_Set problem_: Only the lines from the line containing "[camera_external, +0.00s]" to the line containing "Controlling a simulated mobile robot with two", with both of those lines, are to be repeated exactly. Leave the images out.

_Record set_:
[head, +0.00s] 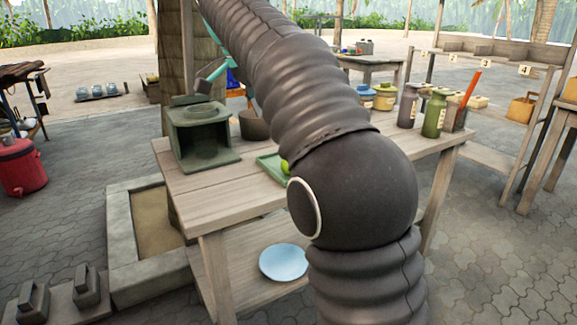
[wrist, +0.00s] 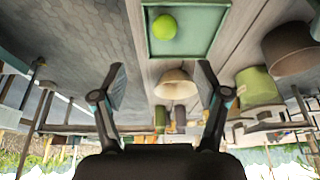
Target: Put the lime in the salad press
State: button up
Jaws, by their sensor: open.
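The lime (head: 284,167) is bright green and lies on a green tray (head: 268,163) on the wooden table; my arm hides part of both in the head view. In the upside-down wrist view the lime (wrist: 163,27) lies in the tray (wrist: 216,16) at the top. A dark green boxy device (head: 203,138) with a round opening, seemingly the salad press, stands at the table's left end. My gripper (wrist: 162,84) is open and empty, its fingers spread apart, with the lime ahead of it and not between them.
Jars (head: 435,112) stand at the table's right end. A dark brown pot (head: 253,125) stands behind the press, and a pale bowl (wrist: 175,84) shows in the wrist view. A blue plate (head: 283,262) lies on the lower shelf. The table's front left is clear.

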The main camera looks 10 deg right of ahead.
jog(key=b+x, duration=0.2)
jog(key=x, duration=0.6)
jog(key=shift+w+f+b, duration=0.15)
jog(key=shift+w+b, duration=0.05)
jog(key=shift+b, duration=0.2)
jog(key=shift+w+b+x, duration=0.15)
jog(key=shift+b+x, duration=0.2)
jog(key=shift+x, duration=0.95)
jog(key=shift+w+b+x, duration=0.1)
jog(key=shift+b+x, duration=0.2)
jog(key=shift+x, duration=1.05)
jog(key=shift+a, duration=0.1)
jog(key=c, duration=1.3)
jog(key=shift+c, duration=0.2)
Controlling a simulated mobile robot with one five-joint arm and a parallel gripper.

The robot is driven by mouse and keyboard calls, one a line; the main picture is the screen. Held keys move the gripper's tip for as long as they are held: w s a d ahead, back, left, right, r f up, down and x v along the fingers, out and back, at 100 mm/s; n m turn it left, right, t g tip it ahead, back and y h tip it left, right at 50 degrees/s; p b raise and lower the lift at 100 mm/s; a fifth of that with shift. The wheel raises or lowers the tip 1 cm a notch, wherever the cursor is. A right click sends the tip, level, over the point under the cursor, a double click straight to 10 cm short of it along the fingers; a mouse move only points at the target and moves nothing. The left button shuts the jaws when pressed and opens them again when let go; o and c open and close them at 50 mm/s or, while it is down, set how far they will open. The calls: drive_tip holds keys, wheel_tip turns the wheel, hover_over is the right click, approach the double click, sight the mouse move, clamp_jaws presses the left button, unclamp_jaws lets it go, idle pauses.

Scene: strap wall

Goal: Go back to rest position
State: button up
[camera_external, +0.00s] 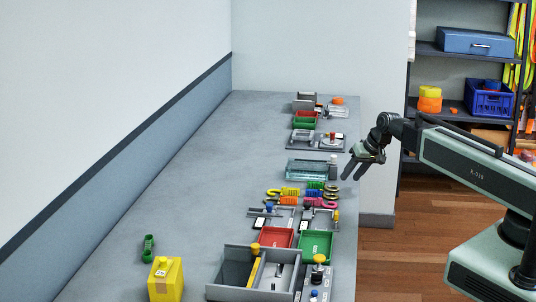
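My gripper (353,170) is at the end of my arm, at the right edge of the long grey table (160,170). It hangs above the table edge, to the right of a clear glass-like tray (305,168). Its two fingers point down and left and show a gap between them. Nothing shows between the fingers.
Several items line the table's right side: coloured hooks (290,193), a red tray (276,238), a green tray (316,246) and a grey divided box (233,270). A yellow box (166,279) stands front left. Shelves (425,75) stand behind my arm.

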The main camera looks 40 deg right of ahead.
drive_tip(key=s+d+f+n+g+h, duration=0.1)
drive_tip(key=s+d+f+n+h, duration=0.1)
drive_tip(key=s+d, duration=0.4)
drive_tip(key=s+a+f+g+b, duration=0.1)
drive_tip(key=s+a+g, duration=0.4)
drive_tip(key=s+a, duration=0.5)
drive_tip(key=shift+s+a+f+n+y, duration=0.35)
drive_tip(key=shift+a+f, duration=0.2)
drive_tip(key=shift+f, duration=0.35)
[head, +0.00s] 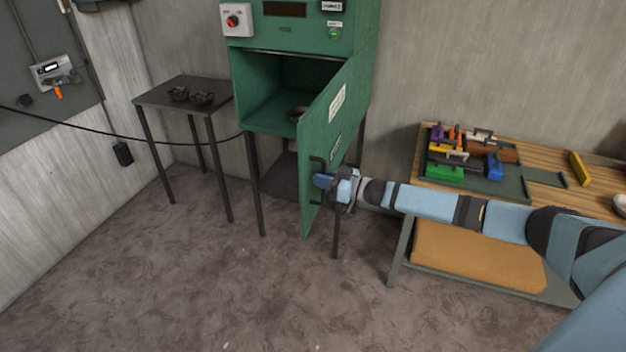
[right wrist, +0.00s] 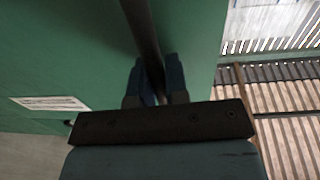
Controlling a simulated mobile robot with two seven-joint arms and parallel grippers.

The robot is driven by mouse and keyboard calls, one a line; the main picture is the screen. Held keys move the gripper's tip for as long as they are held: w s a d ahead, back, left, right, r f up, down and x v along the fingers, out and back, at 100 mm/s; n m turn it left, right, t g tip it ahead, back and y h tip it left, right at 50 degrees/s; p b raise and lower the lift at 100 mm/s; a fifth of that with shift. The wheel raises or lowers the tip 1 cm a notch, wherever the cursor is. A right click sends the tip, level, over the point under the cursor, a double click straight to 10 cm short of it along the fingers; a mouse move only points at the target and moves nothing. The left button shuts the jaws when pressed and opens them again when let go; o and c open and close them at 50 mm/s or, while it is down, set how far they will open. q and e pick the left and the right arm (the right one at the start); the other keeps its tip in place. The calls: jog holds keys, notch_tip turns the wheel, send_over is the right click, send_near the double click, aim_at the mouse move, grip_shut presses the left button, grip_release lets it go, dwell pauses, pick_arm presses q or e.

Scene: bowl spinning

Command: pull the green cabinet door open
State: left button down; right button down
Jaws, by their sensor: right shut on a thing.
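The green cabinet (head: 365,80) stands against the back wall on dark legs. Its green door (head: 325,135) is swung well open, hinged on the right, and the inside shows, with a dark round object (head: 297,113) on its floor. My right gripper (head: 322,180) is at the door's lower front edge, shut on the dark bar handle (head: 314,166). In the right wrist view the two blue fingers (right wrist: 156,85) close around the dark handle bar (right wrist: 140,28), close to the green door face (right wrist: 60,60). My left gripper is not in view.
A small dark table (head: 165,95) with dark items stands left of the cabinet. A wooden workbench (head: 410,165) with a tray of colored blocks stands to the right. A cable (head: 110,133) hangs across the left. The floor in front is clear.

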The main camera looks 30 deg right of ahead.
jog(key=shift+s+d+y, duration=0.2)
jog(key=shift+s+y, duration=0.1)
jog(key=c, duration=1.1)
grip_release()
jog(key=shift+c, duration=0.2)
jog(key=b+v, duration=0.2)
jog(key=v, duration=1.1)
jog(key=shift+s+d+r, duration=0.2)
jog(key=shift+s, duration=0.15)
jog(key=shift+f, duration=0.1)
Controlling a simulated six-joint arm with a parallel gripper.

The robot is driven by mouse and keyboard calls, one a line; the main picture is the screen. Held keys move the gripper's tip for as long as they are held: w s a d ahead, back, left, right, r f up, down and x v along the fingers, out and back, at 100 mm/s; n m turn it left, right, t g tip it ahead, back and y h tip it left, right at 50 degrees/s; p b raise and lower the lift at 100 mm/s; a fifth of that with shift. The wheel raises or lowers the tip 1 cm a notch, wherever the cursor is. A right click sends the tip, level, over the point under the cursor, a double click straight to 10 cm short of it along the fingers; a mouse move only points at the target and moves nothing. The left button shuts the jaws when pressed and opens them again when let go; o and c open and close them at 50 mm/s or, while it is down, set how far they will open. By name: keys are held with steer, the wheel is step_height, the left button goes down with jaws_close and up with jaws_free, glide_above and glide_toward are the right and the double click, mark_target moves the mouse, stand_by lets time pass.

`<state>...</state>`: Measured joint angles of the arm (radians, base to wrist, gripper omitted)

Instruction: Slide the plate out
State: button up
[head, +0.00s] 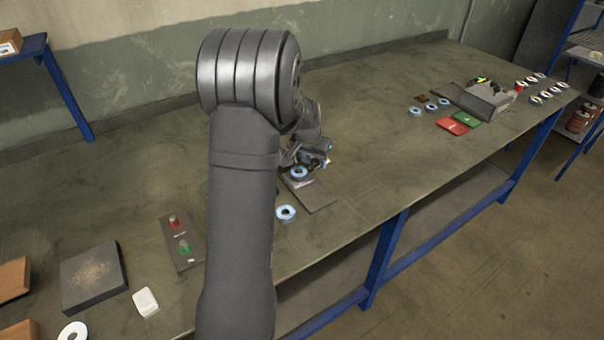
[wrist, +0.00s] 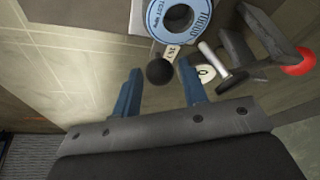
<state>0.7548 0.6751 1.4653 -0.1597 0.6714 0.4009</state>
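My gripper (wrist: 159,68) is open, its two blue fingers apart. In the wrist view a round black knob (wrist: 160,72) appears between and just beyond the fingertips; I see no contact. Beyond the knob is a small marked tag (wrist: 171,52), then a blue flap disc (wrist: 154,20) with a pale plate edge (wrist: 136,18) beside it. Which part is the sliding plate is not fully clear. In the head view the dark fixture base (head: 318,197) carries a blue disc (head: 299,173); my arm hides part of it, and the knob cannot be made out there.
A lever clamp with a red tip (wrist: 299,62) stands close right of the fingers. A loose blue disc (head: 286,212) lies near the fixture. A button box (head: 183,250) is left of my arm. Red (head: 452,126) and green plates lie farther right. The bench between is clear.

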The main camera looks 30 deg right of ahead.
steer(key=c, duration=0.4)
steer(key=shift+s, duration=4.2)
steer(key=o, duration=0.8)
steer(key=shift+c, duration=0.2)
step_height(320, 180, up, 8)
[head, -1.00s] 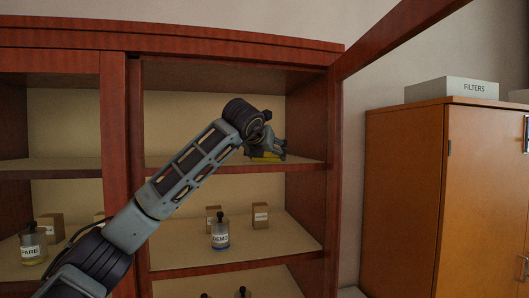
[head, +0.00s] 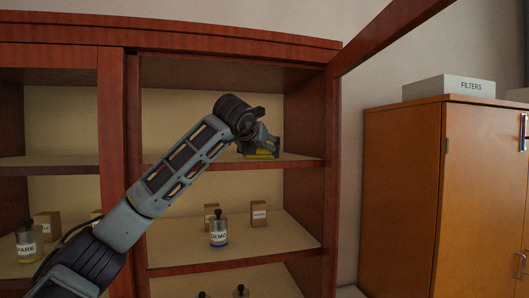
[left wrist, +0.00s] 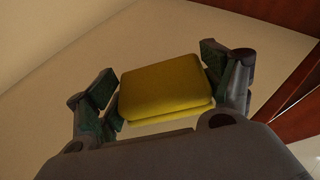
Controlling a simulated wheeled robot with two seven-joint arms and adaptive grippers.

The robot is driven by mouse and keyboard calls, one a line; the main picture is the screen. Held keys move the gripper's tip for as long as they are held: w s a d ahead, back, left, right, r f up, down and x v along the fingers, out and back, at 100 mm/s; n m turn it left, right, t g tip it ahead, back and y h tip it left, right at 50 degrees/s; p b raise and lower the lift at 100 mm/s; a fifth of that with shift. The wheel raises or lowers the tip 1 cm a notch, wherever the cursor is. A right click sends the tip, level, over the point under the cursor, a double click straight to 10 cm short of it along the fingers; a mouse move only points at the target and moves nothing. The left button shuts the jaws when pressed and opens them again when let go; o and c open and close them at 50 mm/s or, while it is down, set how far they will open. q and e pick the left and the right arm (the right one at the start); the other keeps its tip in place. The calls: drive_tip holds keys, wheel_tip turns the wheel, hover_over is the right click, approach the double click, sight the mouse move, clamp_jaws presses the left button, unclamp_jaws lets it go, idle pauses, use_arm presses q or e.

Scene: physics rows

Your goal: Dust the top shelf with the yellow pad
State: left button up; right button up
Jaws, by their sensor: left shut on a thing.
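The yellow pad (left wrist: 165,88) sits between the two fingers of my left gripper (left wrist: 160,92) in the left wrist view, and the gripper is shut on it. In the head view the pad (head: 261,155) shows as a yellow strip under the left gripper (head: 258,147). The pad is at the surface of the top shelf (head: 300,159), toward its right side. Whether it touches the shelf board cannot be told for sure. My right gripper is not in view.
The cabinet door (head: 395,35) stands open at the right. A bottle marked DEMO (head: 219,230) and small boxes (head: 259,213) stand on the shelf below. The top shelf holds no other objects in sight.

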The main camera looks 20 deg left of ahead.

_Solved exercise_:
[camera_external, +0.00s] 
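My gripper (353,170) is at the end of my arm, at the right edge of the long grey table (160,170). It hangs above the table edge, to the right of a clear glass-like tray (305,168). Its two fingers point down and left and show a gap between them. Nothing shows between the fingers.
Several items line the table's right side: coloured hooks (290,193), a red tray (276,238), a green tray (316,246) and a grey divided box (233,270). A yellow box (166,279) stands front left. Shelves (425,75) stand behind my arm.

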The main camera looks 40 deg right of ahead.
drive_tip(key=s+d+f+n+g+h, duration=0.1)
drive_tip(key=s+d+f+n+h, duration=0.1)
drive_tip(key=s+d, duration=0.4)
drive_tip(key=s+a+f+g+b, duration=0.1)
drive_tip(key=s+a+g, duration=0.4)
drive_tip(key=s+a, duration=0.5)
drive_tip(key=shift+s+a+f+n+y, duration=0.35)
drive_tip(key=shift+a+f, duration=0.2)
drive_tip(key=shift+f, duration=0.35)
[head, +0.00s] 
[right wrist, +0.00s] 
Controlling a simulated mobile robot with two seven-joint arms and parallel grippers.

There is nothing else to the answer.